- Your instructions
Print only the lines from the top of the data through the line with "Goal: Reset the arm", both included, skipping every picture.

Source material start

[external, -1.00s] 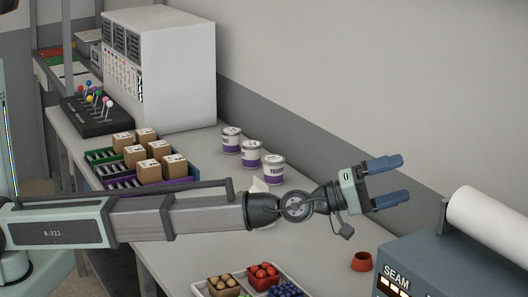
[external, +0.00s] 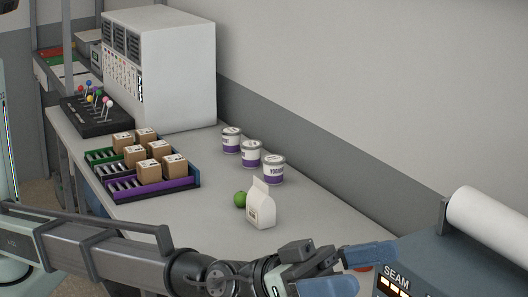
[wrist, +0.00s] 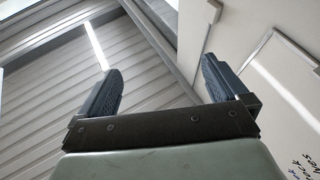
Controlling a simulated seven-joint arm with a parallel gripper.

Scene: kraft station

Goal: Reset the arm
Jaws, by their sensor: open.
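My gripper (external: 352,268) is at the lower right of the external view, in front of the blue-grey SEAM machine (external: 398,281). In the wrist view my gripper (wrist: 162,88) has its two blue fingers wide apart with nothing between them. The wrist camera faces a slatted surface and pale panels, with no table objects in sight. My arm runs along the bottom edge of the external view and hides the front part of the table.
A white carton (external: 261,207) stands beside a green round fruit (external: 240,199). Several yogurt tubs (external: 251,154) stand along the wall. Small boxes (external: 160,150) sit in trays (external: 152,188) at left. A white cabinet (external: 165,75) and a pin rack (external: 97,113) stand at the back.

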Source material end

- Response below
[external, -1.00s] 
[external, +0.00s] 
[wrist, +0.00s] 
Controlling a simulated seven-joint arm with a parallel gripper.

Scene: kraft station

Goal: Reset the arm

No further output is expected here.